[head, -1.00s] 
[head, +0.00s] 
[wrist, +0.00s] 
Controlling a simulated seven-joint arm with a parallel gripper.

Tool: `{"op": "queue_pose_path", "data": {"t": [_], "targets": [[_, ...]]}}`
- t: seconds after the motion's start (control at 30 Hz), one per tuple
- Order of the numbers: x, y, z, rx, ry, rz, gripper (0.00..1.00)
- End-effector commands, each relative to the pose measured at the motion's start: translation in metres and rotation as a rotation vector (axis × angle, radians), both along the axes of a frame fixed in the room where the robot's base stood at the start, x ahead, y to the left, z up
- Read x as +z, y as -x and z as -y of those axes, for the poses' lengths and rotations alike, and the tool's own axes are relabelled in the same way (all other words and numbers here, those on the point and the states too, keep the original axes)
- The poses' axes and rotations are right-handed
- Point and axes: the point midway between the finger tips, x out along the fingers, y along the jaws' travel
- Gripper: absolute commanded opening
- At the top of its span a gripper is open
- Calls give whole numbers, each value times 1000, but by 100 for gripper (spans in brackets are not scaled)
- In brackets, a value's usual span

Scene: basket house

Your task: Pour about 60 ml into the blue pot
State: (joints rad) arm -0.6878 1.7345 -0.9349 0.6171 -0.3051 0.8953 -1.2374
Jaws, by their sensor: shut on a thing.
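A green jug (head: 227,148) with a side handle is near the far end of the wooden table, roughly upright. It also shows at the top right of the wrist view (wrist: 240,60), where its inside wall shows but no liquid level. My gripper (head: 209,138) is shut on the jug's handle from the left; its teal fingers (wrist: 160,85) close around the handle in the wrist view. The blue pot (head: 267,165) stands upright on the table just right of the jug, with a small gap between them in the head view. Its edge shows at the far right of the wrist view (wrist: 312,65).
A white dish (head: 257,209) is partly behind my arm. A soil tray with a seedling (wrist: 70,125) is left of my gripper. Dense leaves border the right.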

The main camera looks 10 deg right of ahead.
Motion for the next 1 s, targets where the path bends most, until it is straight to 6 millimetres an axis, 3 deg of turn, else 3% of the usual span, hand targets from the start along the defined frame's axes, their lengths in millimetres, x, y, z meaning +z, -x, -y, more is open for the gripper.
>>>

WORK TO BE COMPLETED :: Show the data once more, exactly as it was written.

SOLVED EXERCISE ::
[head, -1.00s] 
[head, +0.00s] 
[wrist, +0.00s] 
Controlling a simulated seven-joint arm with a parallel gripper.

Tool: `{"op": "queue_pose_path", "data": {"t": [_], "targets": [[_, ...]]}}`
- t: seconds after the motion's start (control at 30 Hz), one per tuple
- Order of the numbers: x, y, z, rx, ry, rz, gripper (0.00..1.00)
- End-effector commands, each relative to the pose measured at the motion's start: translation in metres and rotation as a rotation vector (axis × angle, radians), both along the axes of a frame fixed in the room where the robot's base stood at the start, x ahead, y to the left, z up
- Read x as +z, y as -x and z as -y of those axes, for the poses' lengths and rotations alike, and the tool's own axes are relabelled in the same way (all other words and numbers here, those on the point and the states too, keep the original axes)
- The poses' axes and rotations are right-handed
- Point and axes: the point midway between the finger tips, x out along the fingers, y along the jaws' travel
- Gripper: absolute commanded opening
- At the top of its span a gripper is open
- Calls give whole numbers, each value times 1000, but by 100 for gripper (spans in brackets are not scaled)
- In brackets, a value's usual span

Scene: basket house

Your task: Pour about 60 ml into the blue pot
State: (joints rad) arm -0.6878 1.7345 -0.9349 0.6171 -0.3051 0.8953 -1.2374
Jaws, by their sensor: shut on a thing.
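A green jug (head: 227,148) with a side handle is near the far end of the wooden table, roughly upright. It also shows at the top right of the wrist view (wrist: 240,60), where its inside wall shows but no liquid level. My gripper (head: 209,138) is shut on the jug's handle from the left; its teal fingers (wrist: 160,85) close around the handle in the wrist view. The blue pot (head: 267,165) stands upright on the table just right of the jug, with a small gap between them in the head view. Its edge shows at the far right of the wrist view (wrist: 312,65).
A white dish (head: 257,209) is partly behind my arm. A soil tray with a seedling (wrist: 70,125) is left of my gripper. Dense leaves border the right.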

The main camera looks 10 deg right of ahead.
Motion for the next 1 s, targets where the path bends most, until it is straight to 6 millimetres an axis, 3 deg of turn, else 3% of the usual span, hand targets from the start along the defined frame's axes, their lengths in millimetres, x, y, z meaning +z, -x, -y, more is open for the gripper.
>>>

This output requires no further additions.